**Description of the task**:
From the listing below, extract every line containing "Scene".

[Data records]
■ ■ ■ ■
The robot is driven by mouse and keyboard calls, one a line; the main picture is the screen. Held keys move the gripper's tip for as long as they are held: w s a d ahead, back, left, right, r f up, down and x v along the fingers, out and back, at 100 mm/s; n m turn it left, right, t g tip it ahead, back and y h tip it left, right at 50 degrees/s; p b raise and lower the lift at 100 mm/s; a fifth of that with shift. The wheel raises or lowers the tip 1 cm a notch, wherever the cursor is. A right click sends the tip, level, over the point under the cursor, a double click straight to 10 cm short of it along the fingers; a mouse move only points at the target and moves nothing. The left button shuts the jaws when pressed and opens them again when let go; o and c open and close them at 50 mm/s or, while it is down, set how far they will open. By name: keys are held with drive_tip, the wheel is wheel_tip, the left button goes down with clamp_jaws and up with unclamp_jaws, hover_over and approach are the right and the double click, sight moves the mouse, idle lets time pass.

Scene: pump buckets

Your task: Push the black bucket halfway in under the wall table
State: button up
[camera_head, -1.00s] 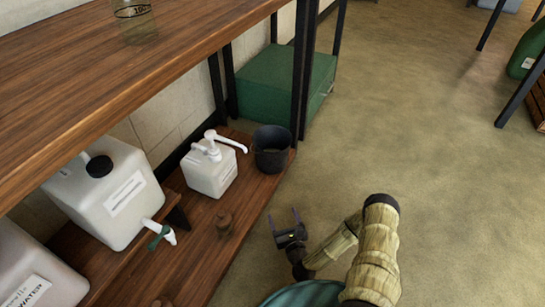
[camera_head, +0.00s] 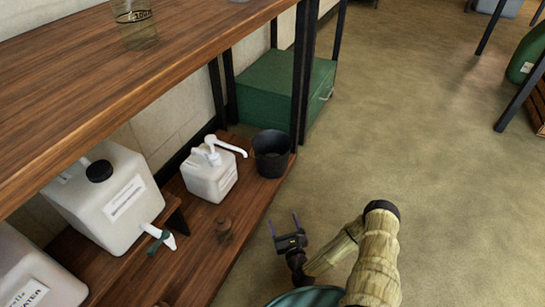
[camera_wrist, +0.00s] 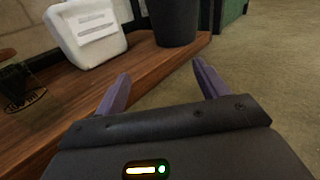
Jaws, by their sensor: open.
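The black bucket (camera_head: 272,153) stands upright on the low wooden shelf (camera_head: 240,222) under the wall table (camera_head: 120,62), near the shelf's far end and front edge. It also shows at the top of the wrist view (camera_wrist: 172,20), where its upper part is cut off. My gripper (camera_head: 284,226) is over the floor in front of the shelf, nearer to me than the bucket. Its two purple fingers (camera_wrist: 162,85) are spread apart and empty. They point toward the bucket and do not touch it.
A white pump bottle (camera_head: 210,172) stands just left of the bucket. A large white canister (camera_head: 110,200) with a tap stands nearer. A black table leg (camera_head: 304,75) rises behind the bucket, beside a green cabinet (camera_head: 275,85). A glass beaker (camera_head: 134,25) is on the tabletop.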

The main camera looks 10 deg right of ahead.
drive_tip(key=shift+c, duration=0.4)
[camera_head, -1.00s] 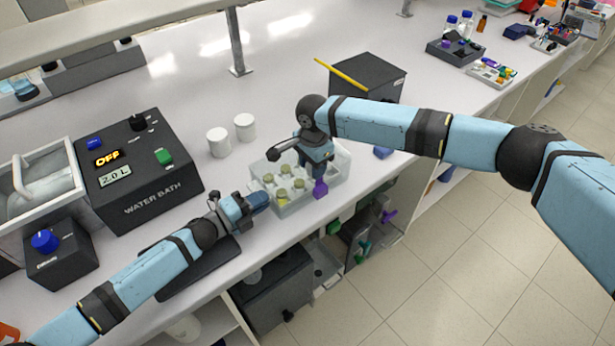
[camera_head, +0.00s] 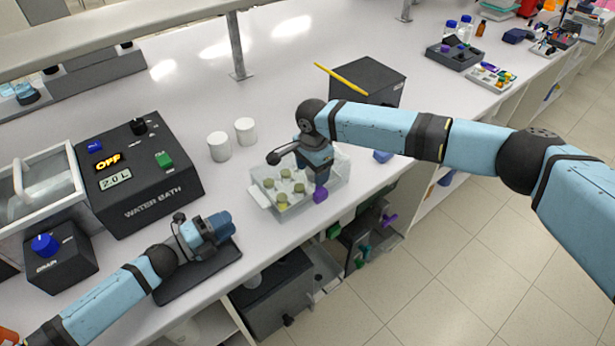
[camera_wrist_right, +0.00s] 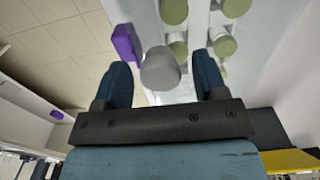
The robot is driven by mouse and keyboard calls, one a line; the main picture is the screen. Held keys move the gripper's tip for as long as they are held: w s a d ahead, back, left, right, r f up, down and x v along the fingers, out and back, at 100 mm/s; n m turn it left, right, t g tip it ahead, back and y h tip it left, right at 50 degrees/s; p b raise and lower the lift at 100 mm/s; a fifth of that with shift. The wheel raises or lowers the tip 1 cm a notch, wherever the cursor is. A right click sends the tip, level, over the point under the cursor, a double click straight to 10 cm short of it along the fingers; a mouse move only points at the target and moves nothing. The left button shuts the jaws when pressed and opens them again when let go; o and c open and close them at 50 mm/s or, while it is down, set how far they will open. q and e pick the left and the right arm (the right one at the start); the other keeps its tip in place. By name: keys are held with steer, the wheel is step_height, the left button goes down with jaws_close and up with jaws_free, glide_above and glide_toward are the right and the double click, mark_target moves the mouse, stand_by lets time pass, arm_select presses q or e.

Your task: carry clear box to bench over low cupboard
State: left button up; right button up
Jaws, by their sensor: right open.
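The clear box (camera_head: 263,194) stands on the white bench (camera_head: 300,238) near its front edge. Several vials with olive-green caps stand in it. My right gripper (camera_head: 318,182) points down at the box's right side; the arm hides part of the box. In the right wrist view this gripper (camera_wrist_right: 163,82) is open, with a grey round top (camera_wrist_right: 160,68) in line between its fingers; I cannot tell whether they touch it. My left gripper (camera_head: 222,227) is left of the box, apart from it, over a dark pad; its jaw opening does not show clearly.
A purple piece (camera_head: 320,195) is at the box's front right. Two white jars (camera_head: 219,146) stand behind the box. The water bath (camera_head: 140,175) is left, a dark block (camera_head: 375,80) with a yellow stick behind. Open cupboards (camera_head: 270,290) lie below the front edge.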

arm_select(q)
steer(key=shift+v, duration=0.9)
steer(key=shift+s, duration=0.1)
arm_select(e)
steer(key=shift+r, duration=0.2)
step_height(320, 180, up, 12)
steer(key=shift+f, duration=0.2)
■ ■ ■ ■
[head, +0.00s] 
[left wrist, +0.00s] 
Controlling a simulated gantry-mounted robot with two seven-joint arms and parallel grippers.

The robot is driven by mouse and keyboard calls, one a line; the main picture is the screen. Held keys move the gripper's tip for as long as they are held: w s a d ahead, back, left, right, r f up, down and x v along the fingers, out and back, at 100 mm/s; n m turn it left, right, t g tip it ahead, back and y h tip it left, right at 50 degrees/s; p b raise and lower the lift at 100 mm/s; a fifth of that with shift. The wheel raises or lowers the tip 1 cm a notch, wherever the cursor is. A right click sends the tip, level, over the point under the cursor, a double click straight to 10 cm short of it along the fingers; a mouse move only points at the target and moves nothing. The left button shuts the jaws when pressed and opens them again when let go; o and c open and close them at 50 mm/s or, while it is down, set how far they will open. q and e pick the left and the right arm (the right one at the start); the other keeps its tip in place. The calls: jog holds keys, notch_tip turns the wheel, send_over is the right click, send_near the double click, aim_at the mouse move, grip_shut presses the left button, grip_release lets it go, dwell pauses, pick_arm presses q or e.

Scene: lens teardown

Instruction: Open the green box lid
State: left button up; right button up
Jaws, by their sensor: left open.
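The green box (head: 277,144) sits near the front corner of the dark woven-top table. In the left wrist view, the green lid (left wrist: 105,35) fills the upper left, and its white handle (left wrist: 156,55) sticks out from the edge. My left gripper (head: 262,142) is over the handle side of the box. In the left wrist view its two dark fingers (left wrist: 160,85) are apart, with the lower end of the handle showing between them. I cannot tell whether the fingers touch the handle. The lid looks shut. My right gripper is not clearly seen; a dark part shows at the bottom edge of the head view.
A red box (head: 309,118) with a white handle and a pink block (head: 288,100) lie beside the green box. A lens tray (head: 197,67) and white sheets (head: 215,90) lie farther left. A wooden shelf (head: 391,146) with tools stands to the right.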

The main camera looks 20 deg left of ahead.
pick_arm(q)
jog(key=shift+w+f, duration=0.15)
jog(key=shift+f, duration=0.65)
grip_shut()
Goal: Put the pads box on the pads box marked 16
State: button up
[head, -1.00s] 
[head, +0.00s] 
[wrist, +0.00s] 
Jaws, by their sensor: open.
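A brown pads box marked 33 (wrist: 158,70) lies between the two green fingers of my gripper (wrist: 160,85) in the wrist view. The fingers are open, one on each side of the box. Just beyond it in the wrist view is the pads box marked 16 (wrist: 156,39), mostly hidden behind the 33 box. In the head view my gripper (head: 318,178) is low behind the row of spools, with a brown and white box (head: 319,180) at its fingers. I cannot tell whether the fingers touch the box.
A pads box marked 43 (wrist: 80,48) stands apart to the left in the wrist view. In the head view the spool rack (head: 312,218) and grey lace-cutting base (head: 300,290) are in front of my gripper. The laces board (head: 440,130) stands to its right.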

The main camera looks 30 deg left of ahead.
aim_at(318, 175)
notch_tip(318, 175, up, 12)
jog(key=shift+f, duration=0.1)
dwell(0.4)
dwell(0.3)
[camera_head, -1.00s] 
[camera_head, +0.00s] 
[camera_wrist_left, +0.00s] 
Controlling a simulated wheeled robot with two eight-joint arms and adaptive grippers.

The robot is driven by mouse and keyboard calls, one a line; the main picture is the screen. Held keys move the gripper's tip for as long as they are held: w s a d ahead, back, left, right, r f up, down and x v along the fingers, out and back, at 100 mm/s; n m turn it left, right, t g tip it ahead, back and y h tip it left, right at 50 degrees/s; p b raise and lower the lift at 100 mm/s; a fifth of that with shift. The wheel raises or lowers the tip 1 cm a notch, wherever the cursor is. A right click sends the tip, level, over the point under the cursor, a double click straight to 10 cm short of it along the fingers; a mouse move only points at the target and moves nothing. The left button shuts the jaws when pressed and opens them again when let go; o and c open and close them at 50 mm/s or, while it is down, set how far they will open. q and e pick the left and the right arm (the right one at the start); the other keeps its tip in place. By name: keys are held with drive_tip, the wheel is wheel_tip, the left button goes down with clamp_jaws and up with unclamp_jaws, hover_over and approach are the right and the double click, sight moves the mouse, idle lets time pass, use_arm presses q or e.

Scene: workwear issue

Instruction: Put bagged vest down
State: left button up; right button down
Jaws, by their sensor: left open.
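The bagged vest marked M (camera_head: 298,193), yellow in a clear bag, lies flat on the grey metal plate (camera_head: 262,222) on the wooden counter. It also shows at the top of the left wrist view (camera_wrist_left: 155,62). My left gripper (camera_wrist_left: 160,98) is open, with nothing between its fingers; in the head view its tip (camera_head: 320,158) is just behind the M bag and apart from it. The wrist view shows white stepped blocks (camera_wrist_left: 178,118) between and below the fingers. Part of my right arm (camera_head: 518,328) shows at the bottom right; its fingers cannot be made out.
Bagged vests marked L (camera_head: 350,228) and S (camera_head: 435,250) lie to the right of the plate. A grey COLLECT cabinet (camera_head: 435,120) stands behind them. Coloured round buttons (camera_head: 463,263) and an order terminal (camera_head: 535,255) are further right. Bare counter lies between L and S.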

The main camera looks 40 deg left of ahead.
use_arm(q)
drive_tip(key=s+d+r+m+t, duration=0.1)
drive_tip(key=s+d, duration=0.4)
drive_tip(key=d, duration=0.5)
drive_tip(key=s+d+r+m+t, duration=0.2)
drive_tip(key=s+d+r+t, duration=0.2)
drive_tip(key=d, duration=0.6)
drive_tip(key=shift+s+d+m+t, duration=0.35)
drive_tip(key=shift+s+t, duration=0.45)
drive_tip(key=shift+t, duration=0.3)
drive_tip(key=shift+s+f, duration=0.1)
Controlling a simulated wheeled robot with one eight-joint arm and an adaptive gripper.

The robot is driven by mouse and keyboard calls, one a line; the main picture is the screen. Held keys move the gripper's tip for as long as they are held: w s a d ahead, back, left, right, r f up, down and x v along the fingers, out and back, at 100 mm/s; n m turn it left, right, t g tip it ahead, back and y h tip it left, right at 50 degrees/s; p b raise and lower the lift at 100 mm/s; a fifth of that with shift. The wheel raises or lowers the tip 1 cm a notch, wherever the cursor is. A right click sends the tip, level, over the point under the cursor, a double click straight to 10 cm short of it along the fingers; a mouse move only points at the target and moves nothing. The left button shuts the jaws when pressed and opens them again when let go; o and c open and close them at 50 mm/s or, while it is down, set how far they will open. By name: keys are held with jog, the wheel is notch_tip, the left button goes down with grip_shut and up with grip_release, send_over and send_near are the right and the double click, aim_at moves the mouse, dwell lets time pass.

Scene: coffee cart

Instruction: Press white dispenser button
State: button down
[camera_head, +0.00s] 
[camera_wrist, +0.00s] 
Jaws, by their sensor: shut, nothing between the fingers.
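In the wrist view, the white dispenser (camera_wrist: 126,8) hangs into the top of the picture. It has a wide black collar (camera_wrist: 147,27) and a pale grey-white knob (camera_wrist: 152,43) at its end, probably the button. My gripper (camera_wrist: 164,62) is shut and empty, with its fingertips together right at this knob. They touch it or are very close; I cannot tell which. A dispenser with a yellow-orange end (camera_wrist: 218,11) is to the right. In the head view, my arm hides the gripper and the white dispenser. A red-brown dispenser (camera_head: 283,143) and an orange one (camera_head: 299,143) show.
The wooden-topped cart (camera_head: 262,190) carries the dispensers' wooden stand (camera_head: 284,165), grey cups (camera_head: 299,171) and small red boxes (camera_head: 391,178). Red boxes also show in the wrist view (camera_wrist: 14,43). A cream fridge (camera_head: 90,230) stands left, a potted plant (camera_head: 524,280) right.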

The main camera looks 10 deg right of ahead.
■ ■ ■ ■
**Solution for this exercise**:
Scene: pump buckets
Scene: lens teardown
Scene: workwear issue
Scene: coffee cart

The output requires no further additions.